• _Exercise_:
Look for the word "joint" in the entries below, then copy every line that has it.

• _Listed entries_:
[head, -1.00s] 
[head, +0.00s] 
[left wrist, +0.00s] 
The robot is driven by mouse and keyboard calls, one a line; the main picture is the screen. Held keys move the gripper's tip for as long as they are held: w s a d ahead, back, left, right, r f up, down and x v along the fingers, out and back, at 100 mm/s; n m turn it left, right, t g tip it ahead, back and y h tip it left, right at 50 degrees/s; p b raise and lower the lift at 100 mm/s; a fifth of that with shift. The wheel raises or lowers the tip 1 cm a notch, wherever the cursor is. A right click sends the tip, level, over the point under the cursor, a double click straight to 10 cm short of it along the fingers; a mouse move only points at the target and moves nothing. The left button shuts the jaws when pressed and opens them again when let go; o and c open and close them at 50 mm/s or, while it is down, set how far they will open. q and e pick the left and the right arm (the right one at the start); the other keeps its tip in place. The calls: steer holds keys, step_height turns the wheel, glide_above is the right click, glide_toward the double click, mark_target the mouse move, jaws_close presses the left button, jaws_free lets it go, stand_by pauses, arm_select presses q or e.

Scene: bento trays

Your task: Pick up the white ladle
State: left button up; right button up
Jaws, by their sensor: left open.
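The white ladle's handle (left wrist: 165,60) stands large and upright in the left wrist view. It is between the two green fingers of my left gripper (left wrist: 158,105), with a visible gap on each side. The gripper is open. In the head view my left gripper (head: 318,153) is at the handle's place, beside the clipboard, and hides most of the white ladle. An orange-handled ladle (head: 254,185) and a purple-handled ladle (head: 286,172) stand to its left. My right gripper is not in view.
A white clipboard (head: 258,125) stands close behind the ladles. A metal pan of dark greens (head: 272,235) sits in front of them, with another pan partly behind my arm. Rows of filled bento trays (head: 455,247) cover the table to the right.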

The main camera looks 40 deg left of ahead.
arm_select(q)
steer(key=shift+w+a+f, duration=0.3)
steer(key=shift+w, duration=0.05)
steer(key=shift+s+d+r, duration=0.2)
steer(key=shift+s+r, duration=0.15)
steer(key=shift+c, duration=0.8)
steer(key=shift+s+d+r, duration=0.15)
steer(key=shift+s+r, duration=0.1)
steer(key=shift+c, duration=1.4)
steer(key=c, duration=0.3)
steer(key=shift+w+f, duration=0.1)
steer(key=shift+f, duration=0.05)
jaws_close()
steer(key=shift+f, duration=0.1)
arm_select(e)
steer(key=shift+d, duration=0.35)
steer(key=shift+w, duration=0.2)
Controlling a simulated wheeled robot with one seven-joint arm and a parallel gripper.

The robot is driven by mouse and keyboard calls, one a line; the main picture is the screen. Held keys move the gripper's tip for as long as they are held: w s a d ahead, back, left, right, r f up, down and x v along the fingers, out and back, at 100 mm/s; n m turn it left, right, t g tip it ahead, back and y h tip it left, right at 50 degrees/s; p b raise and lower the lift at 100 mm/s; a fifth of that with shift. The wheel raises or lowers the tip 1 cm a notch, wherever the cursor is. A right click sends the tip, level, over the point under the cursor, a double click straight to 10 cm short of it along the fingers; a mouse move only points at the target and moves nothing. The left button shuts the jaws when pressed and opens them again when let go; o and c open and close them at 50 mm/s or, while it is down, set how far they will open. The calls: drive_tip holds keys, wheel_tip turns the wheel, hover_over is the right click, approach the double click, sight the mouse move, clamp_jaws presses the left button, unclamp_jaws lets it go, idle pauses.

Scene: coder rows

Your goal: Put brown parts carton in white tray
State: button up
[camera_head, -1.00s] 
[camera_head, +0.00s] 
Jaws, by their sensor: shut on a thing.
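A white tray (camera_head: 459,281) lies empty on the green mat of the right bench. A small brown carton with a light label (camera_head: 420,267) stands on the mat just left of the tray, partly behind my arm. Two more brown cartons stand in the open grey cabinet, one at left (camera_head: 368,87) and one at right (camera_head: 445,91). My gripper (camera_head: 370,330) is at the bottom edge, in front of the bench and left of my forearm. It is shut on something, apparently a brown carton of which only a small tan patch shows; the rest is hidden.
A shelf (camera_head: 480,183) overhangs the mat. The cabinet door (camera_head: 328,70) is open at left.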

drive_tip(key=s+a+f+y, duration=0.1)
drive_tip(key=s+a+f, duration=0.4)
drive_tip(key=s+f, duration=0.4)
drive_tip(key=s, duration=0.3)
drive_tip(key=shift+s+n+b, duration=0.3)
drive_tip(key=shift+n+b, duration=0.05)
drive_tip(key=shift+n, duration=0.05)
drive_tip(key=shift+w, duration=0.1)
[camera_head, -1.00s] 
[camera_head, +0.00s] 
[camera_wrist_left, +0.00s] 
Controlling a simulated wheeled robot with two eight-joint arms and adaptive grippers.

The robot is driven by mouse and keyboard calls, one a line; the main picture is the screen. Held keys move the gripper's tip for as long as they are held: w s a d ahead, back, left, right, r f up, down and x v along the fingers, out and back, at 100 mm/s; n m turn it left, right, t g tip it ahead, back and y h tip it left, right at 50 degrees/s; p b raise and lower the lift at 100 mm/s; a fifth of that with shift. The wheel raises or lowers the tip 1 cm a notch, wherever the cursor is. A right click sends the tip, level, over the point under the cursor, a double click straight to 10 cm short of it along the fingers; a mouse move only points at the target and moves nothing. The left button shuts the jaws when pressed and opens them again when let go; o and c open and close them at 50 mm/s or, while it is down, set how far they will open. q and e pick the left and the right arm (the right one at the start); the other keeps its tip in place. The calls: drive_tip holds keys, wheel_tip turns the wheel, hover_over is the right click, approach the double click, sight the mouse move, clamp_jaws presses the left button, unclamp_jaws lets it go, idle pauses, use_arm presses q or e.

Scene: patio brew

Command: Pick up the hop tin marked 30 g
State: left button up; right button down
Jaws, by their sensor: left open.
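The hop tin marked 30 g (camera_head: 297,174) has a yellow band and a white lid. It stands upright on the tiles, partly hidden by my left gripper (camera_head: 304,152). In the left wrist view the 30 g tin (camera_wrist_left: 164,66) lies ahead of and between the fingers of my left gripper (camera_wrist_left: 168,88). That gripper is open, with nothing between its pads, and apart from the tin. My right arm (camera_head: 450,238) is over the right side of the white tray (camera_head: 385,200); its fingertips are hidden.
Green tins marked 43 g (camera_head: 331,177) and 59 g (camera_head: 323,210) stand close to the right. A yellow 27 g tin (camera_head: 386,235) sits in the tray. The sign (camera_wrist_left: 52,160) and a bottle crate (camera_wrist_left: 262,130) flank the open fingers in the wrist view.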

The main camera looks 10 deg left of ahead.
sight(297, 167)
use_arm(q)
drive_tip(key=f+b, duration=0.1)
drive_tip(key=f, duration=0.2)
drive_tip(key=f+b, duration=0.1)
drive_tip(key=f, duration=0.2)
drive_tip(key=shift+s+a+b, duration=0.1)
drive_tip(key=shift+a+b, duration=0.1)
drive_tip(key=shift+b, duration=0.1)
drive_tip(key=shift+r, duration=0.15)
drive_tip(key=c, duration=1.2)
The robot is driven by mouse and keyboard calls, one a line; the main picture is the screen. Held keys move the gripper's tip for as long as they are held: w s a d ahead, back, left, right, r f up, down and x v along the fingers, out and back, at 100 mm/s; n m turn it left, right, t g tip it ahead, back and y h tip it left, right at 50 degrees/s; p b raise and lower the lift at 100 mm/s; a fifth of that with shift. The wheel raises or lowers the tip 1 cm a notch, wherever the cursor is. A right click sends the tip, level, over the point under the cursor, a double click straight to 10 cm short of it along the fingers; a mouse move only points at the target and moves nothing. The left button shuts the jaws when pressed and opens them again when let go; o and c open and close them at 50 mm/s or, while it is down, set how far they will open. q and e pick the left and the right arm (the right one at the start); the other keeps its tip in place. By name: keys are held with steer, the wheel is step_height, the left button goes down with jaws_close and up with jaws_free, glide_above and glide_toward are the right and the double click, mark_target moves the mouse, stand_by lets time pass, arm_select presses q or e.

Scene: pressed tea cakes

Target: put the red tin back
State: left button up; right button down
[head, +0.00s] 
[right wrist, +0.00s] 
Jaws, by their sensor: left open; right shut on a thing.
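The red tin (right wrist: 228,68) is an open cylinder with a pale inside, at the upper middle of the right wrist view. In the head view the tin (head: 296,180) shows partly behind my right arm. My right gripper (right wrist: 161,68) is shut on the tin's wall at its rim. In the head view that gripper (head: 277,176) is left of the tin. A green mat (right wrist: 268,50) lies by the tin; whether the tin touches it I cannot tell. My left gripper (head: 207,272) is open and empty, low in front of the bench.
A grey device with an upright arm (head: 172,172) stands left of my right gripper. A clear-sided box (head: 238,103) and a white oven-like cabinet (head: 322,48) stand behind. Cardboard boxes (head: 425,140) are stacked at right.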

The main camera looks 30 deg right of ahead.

• _Solution for this exercise_:
Controlling a simulated wheeled robot with one seven-joint arm and a parallel gripper.
Controlling a simulated wheeled robot with two eight-joint arms and adaptive grippers.

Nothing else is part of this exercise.